By Petitcodiac RiverWatcher Georges Brun
Editing: Monique Arsenault

Do you know that the tidal bore ends at Turtle Creek?

If you visit the area where the Petitcodiac River reaches Turtle Creek during the winter months, you might be able to spot the distance between 4 or 5 successive tides, indicated by breaks in the ice. These breaks show where the Petitcodiac River’s tidal bore ends its journey. Once it has made its way under the causeway and through the tidal control structure, the bore reaches different stretches upstream depending on the strength of daily tides. The breaks in the ice are the result of water pressure that pushes upwards on the ice. You can see one of these breaks in the image below, which clearly shows where a bore ended.

One question I would like to run by my readers is the following: if the tidal control structure and the causeway between Moncton and Riverview was replaced by a bridge, would the bore go further?

The Gates Are Too Low

The tidal control structure beneath the causeway linking Moncton and Riverview was built between 1966 and 1968.
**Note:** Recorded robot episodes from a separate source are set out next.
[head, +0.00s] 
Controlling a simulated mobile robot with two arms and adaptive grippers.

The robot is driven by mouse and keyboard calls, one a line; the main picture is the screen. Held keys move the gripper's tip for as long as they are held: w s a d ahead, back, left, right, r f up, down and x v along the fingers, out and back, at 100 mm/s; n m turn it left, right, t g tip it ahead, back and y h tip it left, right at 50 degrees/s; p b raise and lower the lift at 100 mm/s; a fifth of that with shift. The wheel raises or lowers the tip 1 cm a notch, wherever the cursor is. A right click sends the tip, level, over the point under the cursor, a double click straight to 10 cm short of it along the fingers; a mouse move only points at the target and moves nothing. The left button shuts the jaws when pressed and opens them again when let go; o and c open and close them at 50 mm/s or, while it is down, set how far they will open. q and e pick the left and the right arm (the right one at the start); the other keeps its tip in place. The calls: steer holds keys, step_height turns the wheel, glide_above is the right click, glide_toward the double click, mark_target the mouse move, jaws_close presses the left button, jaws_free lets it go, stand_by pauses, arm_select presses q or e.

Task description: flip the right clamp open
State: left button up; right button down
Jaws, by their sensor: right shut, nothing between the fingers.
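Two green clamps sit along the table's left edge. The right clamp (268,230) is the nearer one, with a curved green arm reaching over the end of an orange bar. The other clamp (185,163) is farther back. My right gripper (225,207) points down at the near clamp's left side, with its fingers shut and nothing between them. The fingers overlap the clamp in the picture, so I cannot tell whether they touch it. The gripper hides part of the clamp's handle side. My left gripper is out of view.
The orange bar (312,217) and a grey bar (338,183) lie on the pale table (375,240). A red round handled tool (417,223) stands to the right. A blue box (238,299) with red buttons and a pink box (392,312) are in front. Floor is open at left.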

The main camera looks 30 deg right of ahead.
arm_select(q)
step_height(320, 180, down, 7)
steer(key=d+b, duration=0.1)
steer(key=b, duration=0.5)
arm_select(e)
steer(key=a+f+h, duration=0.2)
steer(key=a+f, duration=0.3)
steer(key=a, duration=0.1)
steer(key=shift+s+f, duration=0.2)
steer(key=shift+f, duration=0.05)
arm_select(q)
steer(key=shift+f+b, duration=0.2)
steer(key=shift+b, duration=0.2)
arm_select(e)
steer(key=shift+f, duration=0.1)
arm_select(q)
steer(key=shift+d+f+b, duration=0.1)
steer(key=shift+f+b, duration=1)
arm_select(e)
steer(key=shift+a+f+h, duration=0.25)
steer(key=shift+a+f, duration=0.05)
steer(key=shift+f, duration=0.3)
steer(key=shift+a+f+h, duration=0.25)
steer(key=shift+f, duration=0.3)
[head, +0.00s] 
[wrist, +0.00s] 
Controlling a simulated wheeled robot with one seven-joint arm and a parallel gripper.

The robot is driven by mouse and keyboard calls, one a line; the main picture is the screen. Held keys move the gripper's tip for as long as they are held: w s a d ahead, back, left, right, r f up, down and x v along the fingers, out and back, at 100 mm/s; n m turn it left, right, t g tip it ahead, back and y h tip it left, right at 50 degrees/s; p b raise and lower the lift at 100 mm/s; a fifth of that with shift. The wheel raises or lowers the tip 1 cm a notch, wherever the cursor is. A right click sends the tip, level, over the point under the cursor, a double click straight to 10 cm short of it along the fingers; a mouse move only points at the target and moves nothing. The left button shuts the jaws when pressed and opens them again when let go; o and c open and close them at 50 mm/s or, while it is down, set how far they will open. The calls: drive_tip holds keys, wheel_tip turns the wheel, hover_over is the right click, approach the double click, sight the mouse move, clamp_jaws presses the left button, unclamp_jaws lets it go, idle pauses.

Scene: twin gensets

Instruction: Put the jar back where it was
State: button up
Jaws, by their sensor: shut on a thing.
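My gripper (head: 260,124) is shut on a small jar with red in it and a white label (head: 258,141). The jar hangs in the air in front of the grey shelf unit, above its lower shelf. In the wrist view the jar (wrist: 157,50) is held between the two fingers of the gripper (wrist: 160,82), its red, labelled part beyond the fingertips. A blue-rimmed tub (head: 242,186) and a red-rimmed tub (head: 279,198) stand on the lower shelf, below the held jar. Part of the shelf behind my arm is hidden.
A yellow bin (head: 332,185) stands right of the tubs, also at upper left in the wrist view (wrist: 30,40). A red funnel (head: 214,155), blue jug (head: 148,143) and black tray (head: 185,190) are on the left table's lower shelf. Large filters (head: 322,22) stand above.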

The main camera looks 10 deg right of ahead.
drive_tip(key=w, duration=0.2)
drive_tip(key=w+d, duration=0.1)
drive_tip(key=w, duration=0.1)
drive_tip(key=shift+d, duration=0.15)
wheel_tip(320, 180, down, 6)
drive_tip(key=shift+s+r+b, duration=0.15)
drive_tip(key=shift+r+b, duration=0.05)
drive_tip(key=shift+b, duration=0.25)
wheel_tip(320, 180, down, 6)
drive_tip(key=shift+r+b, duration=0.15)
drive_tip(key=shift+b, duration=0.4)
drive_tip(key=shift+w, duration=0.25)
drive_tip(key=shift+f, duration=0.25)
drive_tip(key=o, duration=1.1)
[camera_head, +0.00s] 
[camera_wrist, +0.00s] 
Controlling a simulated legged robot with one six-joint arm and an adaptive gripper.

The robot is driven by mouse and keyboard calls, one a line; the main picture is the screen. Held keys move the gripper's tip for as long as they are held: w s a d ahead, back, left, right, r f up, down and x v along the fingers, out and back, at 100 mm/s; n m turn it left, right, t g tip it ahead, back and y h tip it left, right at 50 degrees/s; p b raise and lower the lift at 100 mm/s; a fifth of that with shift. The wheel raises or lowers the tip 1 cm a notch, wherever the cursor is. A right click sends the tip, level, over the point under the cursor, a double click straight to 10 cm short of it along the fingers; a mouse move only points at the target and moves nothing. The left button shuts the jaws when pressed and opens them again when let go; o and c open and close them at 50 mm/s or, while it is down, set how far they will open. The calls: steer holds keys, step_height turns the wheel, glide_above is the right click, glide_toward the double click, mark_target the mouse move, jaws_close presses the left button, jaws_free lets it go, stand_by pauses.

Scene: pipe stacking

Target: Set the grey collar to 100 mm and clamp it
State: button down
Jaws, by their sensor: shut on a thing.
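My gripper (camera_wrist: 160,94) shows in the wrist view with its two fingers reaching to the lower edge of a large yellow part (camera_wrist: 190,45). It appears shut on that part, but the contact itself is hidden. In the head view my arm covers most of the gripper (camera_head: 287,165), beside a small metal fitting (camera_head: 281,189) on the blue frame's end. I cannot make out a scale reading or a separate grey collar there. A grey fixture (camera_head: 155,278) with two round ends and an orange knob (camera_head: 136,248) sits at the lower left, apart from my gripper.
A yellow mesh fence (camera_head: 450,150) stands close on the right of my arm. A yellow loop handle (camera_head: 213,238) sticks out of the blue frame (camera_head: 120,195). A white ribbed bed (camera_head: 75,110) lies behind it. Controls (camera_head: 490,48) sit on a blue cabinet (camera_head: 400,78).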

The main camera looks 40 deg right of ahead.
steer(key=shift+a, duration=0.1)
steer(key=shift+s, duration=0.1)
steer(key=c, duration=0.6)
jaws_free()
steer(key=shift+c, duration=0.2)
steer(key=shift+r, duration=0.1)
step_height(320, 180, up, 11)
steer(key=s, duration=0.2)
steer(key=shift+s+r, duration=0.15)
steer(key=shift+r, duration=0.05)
This control structure is part of the land and not the river itself. It was in operation until April 2010 when the Provincial Court decided that the province should open the floodgates to help the migration of many species of fish and facilitate a more natural flow.

Although the river is doing increasingly well since the opening of gates, expanding and regaining its natural flow downstream, it is shrinking more and more upstream. The tidal control structure is contributing to this problem. Here is why.

The water level at high tide can be quite elevated in winter, even more so when water is covered with a sheet of ice. Melting ice and snow, heavy rains, as well as local and regional temperature variations all influence the river’s flow.

The tidal control structure’s gates are only partially open. The opening could be made much larger. You can see the height of the gates in the photo below, taken at a low tide.

The gates could be raised by at least one meter.

Currently, the gates are not high enough to allow the river to flow naturally during very high tides in the winter and spring. The ice sheet on the river has a hard time passing through, often hitting the gates, which impedes its passage and slows down the river’s flow.

The Control Structure Acts Like a Funnel

The control structure hardly exceeds 50 meters in width while the river downstream is about 400 meters wide. Imagine all that volume of water trying to make its way through such a tight space! The control structure acts like a funnel, reducing the river’s strength and preventing it from flowing as naturally as possible.

Without the Passage of Ice and an Adequate Volume of Water, the River Will Continue to Narrow Upstream

The passage of ice is important to support the natural drainage and erosion process that needs to take place in the river. Without this process, the river will continue to narrow upstream. In the image below, we can see that the river is becoming narrower in Riverview, where the artificial lake once was. In winter, sediments accumulate and freeze, requiring lots of heat and a greater volume of water to be eroded.

Gravel Deposits Upstream

Finally, note the accumulation of gravel near the control structure, left by melted ice. Gravel accumulates when the ice is unable to pass through to the other side of the control structure under the causeway and is thus pushed back, dropping sediments along the banks of the river.

The Solution: Remove the Control Structure

Opening the causeway gates in 2010 has certainly helped the river regain its natural flow. However, I believe that the control structure’s gates could be lifted even higher to allow a greater volume of water to pass through. I also hope that we can one day completely remove the causeway and control structure and replace them both with a bridge of adequate height. The tidal bore could thus continue its journey much further than Turtle Creek. Over time, the river’s natural erosion process would help widen the river where the artificial lake once was. We would thus enjoy the beauty and health of our river, now longer, wider and more majestic, having regained its former glory.